══ Data provided ══

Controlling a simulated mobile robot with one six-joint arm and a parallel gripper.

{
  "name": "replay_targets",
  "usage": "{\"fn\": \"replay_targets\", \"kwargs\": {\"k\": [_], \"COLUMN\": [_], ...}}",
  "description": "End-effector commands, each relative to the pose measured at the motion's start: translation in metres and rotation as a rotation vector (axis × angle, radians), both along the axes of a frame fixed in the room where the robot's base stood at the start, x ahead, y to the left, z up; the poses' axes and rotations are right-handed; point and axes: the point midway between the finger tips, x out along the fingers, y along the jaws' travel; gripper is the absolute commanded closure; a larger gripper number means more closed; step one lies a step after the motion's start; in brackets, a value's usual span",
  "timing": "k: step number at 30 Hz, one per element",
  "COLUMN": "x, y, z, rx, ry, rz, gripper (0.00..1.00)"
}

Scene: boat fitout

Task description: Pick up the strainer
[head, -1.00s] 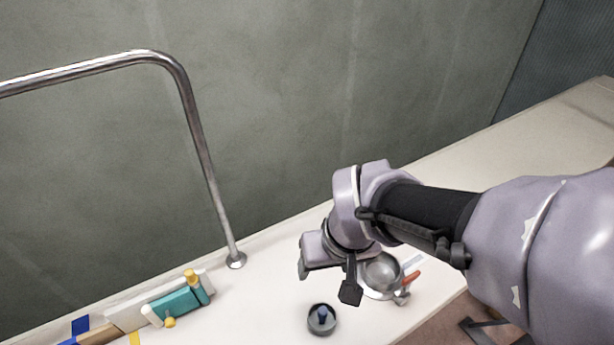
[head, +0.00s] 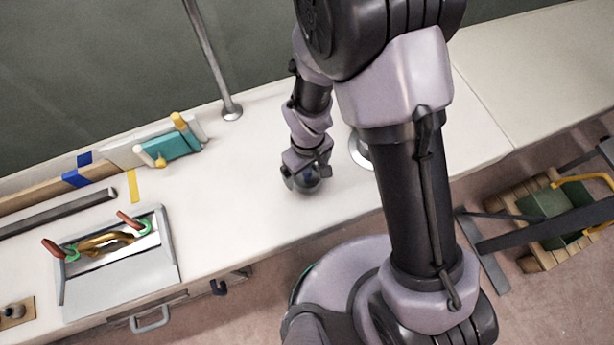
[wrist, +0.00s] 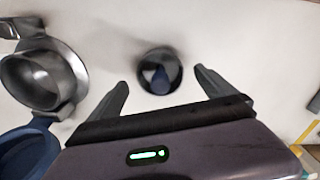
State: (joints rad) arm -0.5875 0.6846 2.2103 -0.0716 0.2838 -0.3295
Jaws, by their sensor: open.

═══

Exercise description: Using the listing, collect all lines in which the string "number" is found.

Output:
  "description": "End-effector commands, each relative to the pose measured at the motion's start: translation in metres and rotation as a rotation vector (axis × angle, radians), both along the axes of a frame fixed in the room where the robot's base stood at the start, x ahead, y to the left, z up; the poses' axes and rotations are right-handed; point and axes: the point midway between the finger tips, x out along the fingers, y along the jaws' travel; gripper is the absolute commanded closure; a larger gripper number means more closed; step one lies a step after the motion's start; in brackets, a value's usual span",
  "timing": "k: step number at 30 Hz, one per element",

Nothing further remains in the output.